**REQUIREMENT**
Repeat each line of the material exactly.

**RECORDS FOR THIS TASK**
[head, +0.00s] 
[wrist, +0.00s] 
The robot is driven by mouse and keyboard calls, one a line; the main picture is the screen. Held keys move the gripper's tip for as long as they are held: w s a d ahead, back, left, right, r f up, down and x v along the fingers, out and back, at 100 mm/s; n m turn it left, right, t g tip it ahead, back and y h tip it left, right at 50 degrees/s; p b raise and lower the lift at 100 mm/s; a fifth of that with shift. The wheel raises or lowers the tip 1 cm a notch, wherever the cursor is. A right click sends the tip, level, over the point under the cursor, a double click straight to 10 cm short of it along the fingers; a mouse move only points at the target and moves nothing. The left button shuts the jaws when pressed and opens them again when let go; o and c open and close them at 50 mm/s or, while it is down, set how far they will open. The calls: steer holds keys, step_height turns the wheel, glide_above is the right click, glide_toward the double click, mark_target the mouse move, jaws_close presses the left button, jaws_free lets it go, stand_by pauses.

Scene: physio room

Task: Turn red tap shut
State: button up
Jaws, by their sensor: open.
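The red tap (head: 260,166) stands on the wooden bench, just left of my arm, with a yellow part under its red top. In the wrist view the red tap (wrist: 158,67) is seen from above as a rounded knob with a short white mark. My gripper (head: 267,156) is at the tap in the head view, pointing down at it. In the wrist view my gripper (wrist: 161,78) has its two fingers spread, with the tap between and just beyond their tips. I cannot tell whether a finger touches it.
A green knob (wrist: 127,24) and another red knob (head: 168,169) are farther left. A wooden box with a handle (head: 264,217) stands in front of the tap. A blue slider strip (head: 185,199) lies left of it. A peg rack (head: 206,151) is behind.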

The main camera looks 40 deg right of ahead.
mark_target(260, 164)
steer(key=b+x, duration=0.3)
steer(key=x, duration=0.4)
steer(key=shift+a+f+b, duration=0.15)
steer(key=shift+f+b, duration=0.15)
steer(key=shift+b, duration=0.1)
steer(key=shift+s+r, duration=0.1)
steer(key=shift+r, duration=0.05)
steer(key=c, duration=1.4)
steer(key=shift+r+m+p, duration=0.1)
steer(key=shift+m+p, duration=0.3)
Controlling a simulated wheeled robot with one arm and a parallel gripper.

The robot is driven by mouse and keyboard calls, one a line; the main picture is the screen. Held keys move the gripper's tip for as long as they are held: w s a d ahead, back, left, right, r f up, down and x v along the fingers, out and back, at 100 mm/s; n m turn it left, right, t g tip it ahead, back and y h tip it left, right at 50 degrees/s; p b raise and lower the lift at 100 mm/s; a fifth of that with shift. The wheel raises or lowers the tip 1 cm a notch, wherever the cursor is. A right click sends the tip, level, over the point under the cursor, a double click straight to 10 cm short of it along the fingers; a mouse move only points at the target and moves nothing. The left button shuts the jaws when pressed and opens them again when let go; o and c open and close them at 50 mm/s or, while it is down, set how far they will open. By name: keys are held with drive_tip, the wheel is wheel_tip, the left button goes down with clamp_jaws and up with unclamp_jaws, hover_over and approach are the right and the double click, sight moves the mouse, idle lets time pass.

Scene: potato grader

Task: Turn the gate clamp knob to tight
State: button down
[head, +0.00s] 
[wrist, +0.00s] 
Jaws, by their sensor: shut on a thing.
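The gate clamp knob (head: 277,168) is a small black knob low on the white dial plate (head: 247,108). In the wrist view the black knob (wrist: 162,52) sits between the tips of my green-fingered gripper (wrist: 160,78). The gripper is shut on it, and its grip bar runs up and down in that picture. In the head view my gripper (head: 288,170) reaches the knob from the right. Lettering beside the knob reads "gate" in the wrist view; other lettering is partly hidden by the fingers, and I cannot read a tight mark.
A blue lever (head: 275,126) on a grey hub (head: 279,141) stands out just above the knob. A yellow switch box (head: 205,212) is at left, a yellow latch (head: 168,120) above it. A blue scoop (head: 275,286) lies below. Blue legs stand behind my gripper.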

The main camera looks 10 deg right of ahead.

**COMPLETE OUTPUT**
[head, +0.00s] 
[wrist, +0.00s] 
The robot is driven by mouse and keyboard calls, one a line; the main picture is the screen. Held keys move the gripper's tip for as long as they are held: w s a d ahead, back, left, right, r f up, down and x v along the fingers, out and back, at 100 mm/s; n m turn it left, right, t g tip it ahead, back and y h tip it left, right at 50 degrees/s; p b raise and lower the lift at 100 mm/s; a fifth of that with shift. The wheel raises or lowers the tip 1 cm a notch, wherever the cursor is. A right click sends the tip, level, over the point under the cursor, a double click straight to 10 cm short of it along the fingers; a mouse move only points at the target and moves nothing. The left button shuts the jaws when pressed and opens them again when let go; o and c open and close them at 50 mm/s or, while it is down, set how far they will open. The calls: steer holds keys, step_height turns the wheel, glide_above is the right click, glide_toward the double click, mark_target the mouse move, jaws_close presses the left button, jaws_free lets it go, stand_by pauses.

Scene: physio room

Task: Turn red tap shut
State: button up
Jaws, by their sensor: open.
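The red tap (head: 260,166) stands on the wooden bench, just left of my arm, with a yellow part under its red top. In the wrist view the red tap (wrist: 158,67) is seen from above as a rounded knob with a short white mark. My gripper (head: 267,156) is at the tap in the head view, pointing down at it. In the wrist view my gripper (wrist: 161,78) has its two fingers spread, with the tap between and just beyond their tips. I cannot tell whether a finger touches it.
A green knob (wrist: 127,24) and another red knob (head: 168,169) are farther left. A wooden box with a handle (head: 264,217) stands in front of the tap. A blue slider strip (head: 185,199) lies left of it. A peg rack (head: 206,151) is behind.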

The main camera looks 40 deg right of ahead.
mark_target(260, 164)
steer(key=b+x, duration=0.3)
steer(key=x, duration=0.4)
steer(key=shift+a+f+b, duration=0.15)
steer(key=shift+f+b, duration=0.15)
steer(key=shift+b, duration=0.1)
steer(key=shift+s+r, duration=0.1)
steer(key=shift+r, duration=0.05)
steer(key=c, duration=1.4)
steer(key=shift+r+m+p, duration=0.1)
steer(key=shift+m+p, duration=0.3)
Controlling a simulated wheeled robot with one arm and a parallel gripper.

The robot is driven by mouse and keyboard calls, one a line; the main picture is the screen. Held keys move the gripper's tip for as long as they are held: w s a d ahead, back, left, right, r f up, down and x v along the fingers, out and back, at 100 mm/s; n m turn it left, right, t g tip it ahead, back and y h tip it left, right at 50 degrees/s; p b raise and lower the lift at 100 mm/s; a fifth of that with shift. The wheel raises or lowers the tip 1 cm a notch, wherever the cursor is. A right click sends the tip, level, over the point under the cursor, a double click straight to 10 cm short of it along the fingers; a mouse move only points at the target and moves nothing. The left button shuts the jaws when pressed and opens them again when let go; o and c open and close them at 50 mm/s or, while it is down, set how far they will open. By name: keys are held with drive_tip, the wheel is wheel_tip, the left button goes down with clamp_jaws and up with unclamp_jaws, hover_over and approach are the right and the double click, sight moves the mouse, idle lets time pass.

Scene: potato grader

Task: Turn the gate clamp knob to tight
State: button down
[head, +0.00s] 
[wrist, +0.00s] 
Jaws, by their sensor: shut on a thing.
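The gate clamp knob (head: 277,168) is a small black knob low on the white dial plate (head: 247,108). In the wrist view the black knob (wrist: 162,52) sits between the tips of my green-fingered gripper (wrist: 160,78). The gripper is shut on it, and its grip bar runs up and down in that picture. In the head view my gripper (head: 288,170) reaches the knob from the right. Lettering beside the knob reads "gate" in the wrist view; other lettering is partly hidden by the fingers, and I cannot read a tight mark.
A blue lever (head: 275,126) on a grey hub (head: 279,141) stands out just above the knob. A yellow switch box (head: 205,212) is at left, a yellow latch (head: 168,120) above it. A blue scoop (head: 275,286) lies below. Blue legs stand behind my gripper.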

The main camera looks 10 deg right of ahead.

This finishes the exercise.